--- Start ---

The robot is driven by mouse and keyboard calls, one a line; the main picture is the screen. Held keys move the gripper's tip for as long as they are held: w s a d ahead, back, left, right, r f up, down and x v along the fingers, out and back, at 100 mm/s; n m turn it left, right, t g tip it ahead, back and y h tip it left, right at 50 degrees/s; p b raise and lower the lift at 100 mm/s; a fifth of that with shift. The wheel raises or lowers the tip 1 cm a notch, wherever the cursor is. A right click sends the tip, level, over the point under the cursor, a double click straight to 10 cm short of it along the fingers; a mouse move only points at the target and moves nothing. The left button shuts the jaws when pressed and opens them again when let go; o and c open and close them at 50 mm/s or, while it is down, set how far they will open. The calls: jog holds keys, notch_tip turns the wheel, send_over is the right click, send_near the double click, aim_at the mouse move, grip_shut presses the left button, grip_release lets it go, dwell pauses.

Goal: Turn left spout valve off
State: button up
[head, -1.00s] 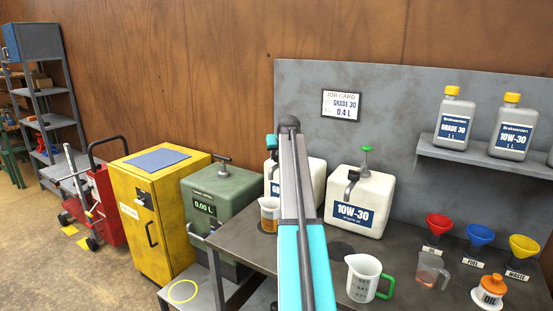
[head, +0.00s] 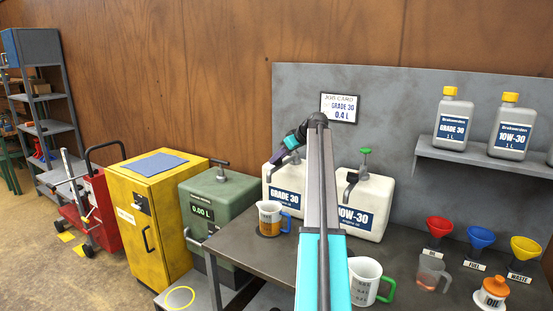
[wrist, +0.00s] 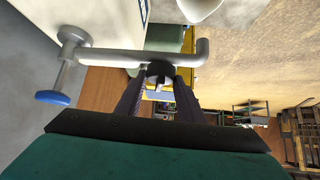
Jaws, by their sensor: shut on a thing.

--- End ---

Stated problem: Return the material exactly as given, apart from the pictures.

Written reply:
The robot is driven by mouse and keyboard calls, one a line; the main picture is the screen. Held keys move the gripper's tip for as long as they are held: w s a d ahead, back, left, right, r f up, down and x v along the fingers, out and back, at 100 mm/s; n m turn it left, right, t g tip it ahead, back and y h tip it left, right at 50 degrees/s; p b raise and lower the lift at 100 mm/s; a fifth of that with shift. The wheel raises or lowers the tip 1 cm a notch, wherever the cursor is. A right click sends the tip, level, over the point under the cursor, a double click straight to 10 cm short of it along the fingers; a mouse move only points at the target and moves nothing. The left button shuts the jaws when pressed and opens them again when let go; o and c open and close them at 50 mm/s or, while it is down, set how far they will open. The calls: jog holds keys, notch_tip turns the wheel, send_over is the right click, send_near the double click, aim_at the mouse move, grip_shut presses the left button, grip_release lets it go, dwell pauses.

Goal: Turn left spout valve off
State: button up
[head, -1.00s] 
[head, +0.00s] 
[wrist, +0.00s] 
Jaws, by their sensor: shut on a thing.

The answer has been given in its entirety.